• [Short problem] Below are records; please write out exactly the lines from the first line through the line containing "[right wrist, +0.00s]", with no pictures.

• [Given data]

┌──

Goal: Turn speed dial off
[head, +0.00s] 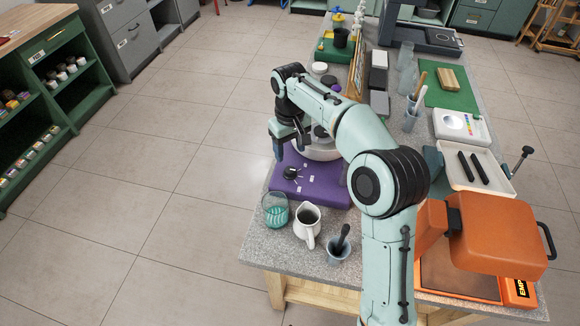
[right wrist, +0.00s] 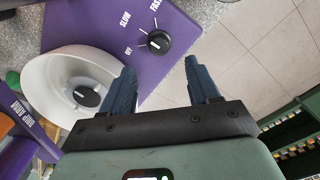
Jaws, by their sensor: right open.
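The speed dial is a round black knob (right wrist: 158,43) on a purple machine base (right wrist: 105,35), with OFF, SLOW and FAST printed around it in white. In the head view the dial (head: 291,173) sits on the purple base (head: 318,192) near the left edge of the table. A short white mark shows on the knob; I cannot tell exactly which label it points to. My right gripper (right wrist: 160,68) is open and empty, its two dark fingers spread near the dial and apart from it. It also shows in the head view (head: 289,146) above the base. My left gripper is out of view.
A white bowl (right wrist: 48,76) stands beside the dial. In front are a glass with teal contents (head: 275,212), a white pitcher (head: 307,228) and a grey mortar with pestle (head: 338,250). An orange machine (head: 497,237) stands at right. Floor left of the table is clear.

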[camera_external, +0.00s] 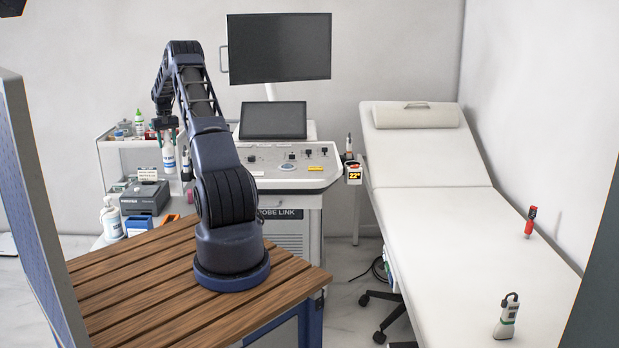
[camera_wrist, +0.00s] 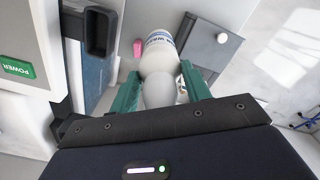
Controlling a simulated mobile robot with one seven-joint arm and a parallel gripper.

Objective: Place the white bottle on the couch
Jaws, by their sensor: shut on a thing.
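The white bottle (camera_external: 168,153) hangs upright in my gripper (camera_external: 167,131), in front of the shelf cart at the left of the external view. In the wrist view the bottle (camera_wrist: 158,58) sits between the green fingers of my gripper (camera_wrist: 160,92), which are shut on it near its narrow end. Some blue print shows on its body. The couch (camera_external: 455,235) is at the right of the external view, a long white surface with a raised head end. The couch is well away from my gripper.
Another white bottle (camera_external: 111,218) stands low on the cart. The couch's middle is clear.

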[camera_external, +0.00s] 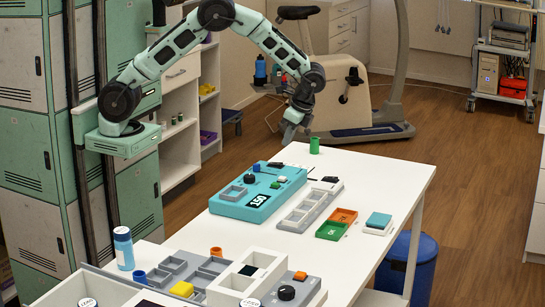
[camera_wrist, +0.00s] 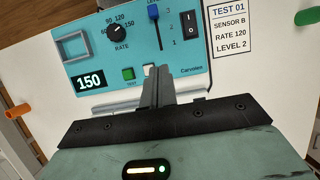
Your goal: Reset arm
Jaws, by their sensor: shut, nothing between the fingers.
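My arm reaches over from the left in the external view, bent at its elbow, with my gripper (camera_external: 288,138) above the far end of the white table (camera_external: 385,170). In the wrist view my gripper's fingers (camera_wrist: 156,84) are together with nothing between them. Beyond the fingertips is a teal test panel (camera_wrist: 130,50), also in the external view (camera_external: 240,211). It has a display reading 150, a black rate knob (camera_wrist: 116,32), a blue slider (camera_wrist: 153,12), a black rocker switch (camera_wrist: 190,24) and a green button (camera_wrist: 128,73). The fingers hide part of its lower edge.
A green cup (camera_external: 314,146) stands near the table's far edge. Grey trays (camera_external: 304,214), orange and green boxes (camera_external: 331,232) and a teal-topped block (camera_external: 378,222) lie beside the panel. A nearer table holds bins and a blue bottle (camera_external: 123,250). A blue barrel (camera_external: 424,262) stands on the right.

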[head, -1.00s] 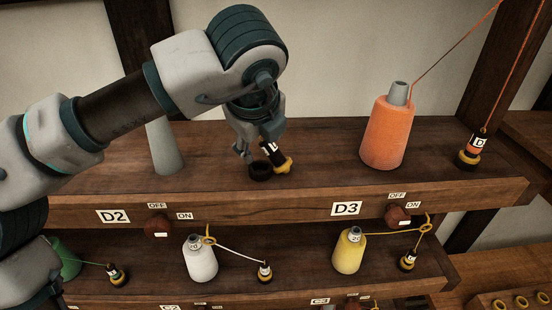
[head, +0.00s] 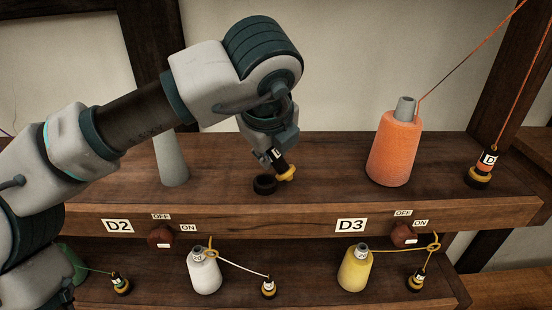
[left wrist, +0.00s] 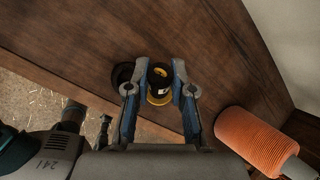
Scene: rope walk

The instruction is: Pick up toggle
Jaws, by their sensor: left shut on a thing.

└──

• [Complete answer]
Goal: Turn speed dial off
[head, +0.00s] 
[right wrist, +0.00s] 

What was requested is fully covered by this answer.